Chinese banks look ahead to easing of credit card market
Country’s central bank will introduce deregulation measures to the cost of borrowing money on January 1.
China’s banks will have mixed results from central bank deregulation next year that will allow them more freedom in their credit card business, analysts said.
The People’s Bank of China, the central bank for the world’s second-largest economy, said on April 15 a partial interest rate liberalisation and the removal of certain requirements on credit card operations will take effect from the new year.
The PBOC said the moves were aimed at improving services offered by credit card issuers, to encourage market competition, and develop a healthy credit card market.
Yuan Lin, an analyst at Bank of China International said the gaps between banks’ credit-card business market shares should continue to widen after the new policy is implemented on January 1.
The policy allow banks to offer an up to a 30 per cent discount on the credit-card lending rate — currently 0.05 per cent a day — and raise daily cash withdraw limits to 10,000 yuan(HK$11,994 ) from a previous 2,000 yuan (HK$2,398).
The central bank will also remove certain requirements on credit card business.
Chinese banks will now be able to set their own periods when customers can use their cards interest-free and set their own minimum monthly repayment fees. Banks will also be given more leeway to let lenders decide whether and how much they will charge if clients fail to repay their bills on time.
Currently banks only offer up to 60 days interest-free period for credit-card holders, whose minimum repayment is 10 per cent of their monthly bills.
Analysts said the new policy will be positive for banks.
“Banks with stronger customer services, product innovation and marketing capabilities should benefit more from the new policy since they can use the differential pricing strategy based on client tiers,” said Bank of China International’s Yuan. “We favour banks with established competitive advantages and a persistent strategic focus on the retail segment.”
Among China’s banks, China Merchants Bank is their top pick, BOC International said. They have a ‘buy’ rating for CMB and increased their target price to HK$17. It said it expects a possible volume growth and client enhancement in longer time.
CMB traded at HK$16.84 as of 10.35 am in Hong Kong.
“CMB’s credit card business performs well and is growing quickly,” she said. “CMB could price differently based on different client risks.”
However, banks following a ‘price war’ strategy or being stubborn under new rules will lose market shares, Yuan said.

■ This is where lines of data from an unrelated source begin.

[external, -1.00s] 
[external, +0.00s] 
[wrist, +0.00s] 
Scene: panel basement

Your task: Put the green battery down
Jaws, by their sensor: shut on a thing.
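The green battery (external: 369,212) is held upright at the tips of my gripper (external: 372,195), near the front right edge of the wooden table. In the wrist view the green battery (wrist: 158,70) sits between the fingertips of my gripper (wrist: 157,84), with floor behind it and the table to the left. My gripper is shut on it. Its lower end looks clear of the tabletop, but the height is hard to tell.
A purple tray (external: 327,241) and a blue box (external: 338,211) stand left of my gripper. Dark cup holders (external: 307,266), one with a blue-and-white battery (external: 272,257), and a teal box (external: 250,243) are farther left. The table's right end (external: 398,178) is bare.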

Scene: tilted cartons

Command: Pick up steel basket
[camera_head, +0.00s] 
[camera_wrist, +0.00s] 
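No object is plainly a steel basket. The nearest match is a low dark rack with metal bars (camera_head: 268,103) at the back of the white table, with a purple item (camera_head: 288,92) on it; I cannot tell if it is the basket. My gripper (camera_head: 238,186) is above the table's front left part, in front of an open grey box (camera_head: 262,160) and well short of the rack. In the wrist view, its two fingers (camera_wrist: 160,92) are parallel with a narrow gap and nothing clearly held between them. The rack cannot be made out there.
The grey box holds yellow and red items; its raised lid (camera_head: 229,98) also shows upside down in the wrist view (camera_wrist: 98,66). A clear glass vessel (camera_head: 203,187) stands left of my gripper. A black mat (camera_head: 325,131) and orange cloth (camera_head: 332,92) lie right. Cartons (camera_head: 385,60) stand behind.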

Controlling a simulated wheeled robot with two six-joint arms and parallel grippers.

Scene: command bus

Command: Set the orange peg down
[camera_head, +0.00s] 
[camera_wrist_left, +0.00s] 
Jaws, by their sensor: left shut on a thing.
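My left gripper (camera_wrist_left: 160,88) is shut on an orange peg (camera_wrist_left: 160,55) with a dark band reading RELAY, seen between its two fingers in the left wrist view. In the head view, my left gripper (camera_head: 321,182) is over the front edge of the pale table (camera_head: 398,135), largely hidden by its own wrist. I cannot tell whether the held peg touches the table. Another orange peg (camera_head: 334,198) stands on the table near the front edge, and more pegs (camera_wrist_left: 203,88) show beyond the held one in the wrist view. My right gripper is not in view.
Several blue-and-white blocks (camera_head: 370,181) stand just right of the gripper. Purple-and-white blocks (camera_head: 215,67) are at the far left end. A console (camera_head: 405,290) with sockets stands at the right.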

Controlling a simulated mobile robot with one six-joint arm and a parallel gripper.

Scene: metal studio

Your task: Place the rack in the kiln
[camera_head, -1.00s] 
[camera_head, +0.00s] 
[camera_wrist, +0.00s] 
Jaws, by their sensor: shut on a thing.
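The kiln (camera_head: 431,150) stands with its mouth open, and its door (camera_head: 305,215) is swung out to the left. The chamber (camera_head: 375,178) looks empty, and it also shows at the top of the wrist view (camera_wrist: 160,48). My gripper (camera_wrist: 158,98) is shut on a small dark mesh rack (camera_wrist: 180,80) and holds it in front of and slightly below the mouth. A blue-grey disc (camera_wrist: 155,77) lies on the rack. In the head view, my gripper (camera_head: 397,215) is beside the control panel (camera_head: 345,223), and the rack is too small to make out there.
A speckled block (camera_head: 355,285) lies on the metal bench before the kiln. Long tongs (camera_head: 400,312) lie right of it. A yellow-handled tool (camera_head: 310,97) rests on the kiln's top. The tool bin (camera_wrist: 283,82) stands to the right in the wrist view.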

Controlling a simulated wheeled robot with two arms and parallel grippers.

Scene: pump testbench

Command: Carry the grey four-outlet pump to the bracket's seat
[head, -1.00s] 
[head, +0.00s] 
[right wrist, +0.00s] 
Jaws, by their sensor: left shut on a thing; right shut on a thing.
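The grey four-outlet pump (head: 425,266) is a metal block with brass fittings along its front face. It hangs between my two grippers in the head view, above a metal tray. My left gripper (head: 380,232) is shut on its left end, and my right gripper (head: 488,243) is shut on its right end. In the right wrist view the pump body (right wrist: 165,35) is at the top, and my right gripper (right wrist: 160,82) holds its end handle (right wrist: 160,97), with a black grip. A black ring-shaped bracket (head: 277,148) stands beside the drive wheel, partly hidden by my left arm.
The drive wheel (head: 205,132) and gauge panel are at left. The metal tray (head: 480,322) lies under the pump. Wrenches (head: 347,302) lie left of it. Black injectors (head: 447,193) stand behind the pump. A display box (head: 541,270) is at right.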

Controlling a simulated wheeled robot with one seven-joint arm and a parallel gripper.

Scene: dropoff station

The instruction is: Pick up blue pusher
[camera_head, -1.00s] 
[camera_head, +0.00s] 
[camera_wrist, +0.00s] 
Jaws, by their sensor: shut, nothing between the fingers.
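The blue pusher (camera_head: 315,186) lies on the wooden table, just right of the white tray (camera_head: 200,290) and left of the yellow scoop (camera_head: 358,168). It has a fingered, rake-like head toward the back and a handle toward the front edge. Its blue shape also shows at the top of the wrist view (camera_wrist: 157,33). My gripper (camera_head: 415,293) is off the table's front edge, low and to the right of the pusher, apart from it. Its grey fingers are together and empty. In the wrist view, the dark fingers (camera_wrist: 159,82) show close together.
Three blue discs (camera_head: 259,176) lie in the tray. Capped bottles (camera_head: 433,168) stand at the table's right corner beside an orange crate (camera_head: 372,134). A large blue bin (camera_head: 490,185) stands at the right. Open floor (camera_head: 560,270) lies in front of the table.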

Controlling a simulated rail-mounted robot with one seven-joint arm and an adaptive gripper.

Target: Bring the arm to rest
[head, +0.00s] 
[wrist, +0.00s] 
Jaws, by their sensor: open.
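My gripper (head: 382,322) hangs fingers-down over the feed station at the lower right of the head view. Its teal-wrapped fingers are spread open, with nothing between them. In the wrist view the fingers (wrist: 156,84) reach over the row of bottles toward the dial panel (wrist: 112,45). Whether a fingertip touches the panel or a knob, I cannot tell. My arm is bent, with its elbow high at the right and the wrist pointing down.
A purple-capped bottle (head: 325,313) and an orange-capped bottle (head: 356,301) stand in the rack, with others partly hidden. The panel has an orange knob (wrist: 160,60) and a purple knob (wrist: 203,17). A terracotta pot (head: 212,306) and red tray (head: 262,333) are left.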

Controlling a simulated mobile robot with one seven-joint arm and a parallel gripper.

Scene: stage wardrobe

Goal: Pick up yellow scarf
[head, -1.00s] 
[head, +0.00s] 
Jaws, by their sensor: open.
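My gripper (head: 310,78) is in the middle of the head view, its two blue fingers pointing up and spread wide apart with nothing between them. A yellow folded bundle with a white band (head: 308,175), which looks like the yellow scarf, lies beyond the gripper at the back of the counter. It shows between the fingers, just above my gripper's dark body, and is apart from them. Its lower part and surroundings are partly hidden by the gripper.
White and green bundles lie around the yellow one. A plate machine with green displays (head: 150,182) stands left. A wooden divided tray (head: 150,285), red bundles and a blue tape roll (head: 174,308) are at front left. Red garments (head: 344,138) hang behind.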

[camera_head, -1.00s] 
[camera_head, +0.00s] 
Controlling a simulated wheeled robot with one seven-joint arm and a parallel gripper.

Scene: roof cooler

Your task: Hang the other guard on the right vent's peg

She said loosening controls on the credit card business is an urgent and necessary measure following rapid development in China’s credit card market and domestic interest rate liberalisation.
Yuan said the reduction of the credit loan rate is necessary to maintain a reasonable pricing level to borrow money, relative to other loans after China’s cut its base rate by almost 100 basis points over the past year.
“The overly-specific restrictions on banks’ credit card business, against the market trend, have been impeding the diversification and development of the business,” Yuan said in a report. “Especially, the higher interest rates on credit card loans have limited the balance growth of these loans.”
The new policy change,overall, will accelerate the growth in the balance of credit card loans, said Polar Zhang, an analyst at BOC International. “The reduction of credit card loan rate can also increase its competitive advantages against some third-party financing services,” he added.
Zhang said there would be risks with the new policy.
“The impact on net interest margin (NIM) should be negative,” he said. “But the impact on net profit depends on incremental volume growth.”
Banks should also factor in the potential rises in credit card spending and overdraft demand as spurred by the interest rate reduction when calculating the total impact on the net interest income, he said.